Sunday, January 14
Polo: The Runaway Book
by Regis Faller
Roaring Book Press 2007
"When a smiley face steals his book, Polo goes on another fabulous adventure to retrieve it."
That was the note I made to myself. You can tell I used to summarize movies. Badly, at times.
In what amounts to a graphic novel for the picture book set (and for those of us who enjoy a good, lengthy visual story) this follow-up to Polo's last adventure deals in the same sort of flights of fantasy where the unexplainable is quite natural. Along the way Polo confronts, visits or enlists the help of a variety of creatures and beings who are equally at home in their little worlds -- the genie in the desert, the princess pig in the land of clouds, the chicken flying a balloon craft over the ocean, the cloud people whose boxing ring becomes a dance stage, the penguin whose knitting unravels and becomes the sort of living line that was the stock and trade of Harold and his purple crayon, all jumping from one fantastic setting to then next.

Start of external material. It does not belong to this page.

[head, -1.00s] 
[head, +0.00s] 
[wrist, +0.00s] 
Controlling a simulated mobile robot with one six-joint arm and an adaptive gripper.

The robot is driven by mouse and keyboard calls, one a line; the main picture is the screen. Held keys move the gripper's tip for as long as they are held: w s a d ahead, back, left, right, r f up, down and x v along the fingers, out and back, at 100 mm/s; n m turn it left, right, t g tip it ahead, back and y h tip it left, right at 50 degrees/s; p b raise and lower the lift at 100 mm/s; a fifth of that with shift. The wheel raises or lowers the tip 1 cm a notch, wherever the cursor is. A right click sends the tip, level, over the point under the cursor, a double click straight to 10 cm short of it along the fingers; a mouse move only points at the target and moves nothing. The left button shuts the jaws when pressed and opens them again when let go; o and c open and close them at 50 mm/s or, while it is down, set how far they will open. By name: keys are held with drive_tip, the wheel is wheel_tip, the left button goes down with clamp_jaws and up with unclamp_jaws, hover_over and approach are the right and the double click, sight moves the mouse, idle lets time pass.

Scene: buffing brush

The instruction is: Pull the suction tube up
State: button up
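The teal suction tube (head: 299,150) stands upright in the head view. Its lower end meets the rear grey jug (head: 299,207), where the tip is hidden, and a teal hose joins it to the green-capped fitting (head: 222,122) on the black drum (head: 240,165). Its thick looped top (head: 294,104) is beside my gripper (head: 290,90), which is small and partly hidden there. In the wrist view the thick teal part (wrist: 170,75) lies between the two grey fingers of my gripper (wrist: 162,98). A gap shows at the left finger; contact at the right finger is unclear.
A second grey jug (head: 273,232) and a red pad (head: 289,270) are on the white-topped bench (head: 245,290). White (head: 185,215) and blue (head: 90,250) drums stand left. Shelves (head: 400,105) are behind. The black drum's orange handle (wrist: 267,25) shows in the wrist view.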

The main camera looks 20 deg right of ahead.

Faller's book doesn't fall into the traditional category of "European" (the book was originally published in France) in that the illustration is immediately approachable. What does feel non-American about it is the scope of the story, it's length, and episodic nature of Polo's adventures. It's a question of trusting the attention span of young readers, I fear, that and the attitude European audiences have toward graphic novels. I have already heard adults refer to this book as a comic book because of its multi-panel format -- lumping it generically and with total ignorance into the same camp as Superman, The Archies and Peanuts gang -- writing it off as something lesser than a traditional picture book. Which is a shame.
If a pre-reading child can sit for 30 minutes and watch, and follow, a television program they deserve enough credit to be given a book with 80 pages that manages to transport them to half dozen worlds of fantasy and adventure. And they only need to know two words to follow along, a phrase only uttered twice in the entire story.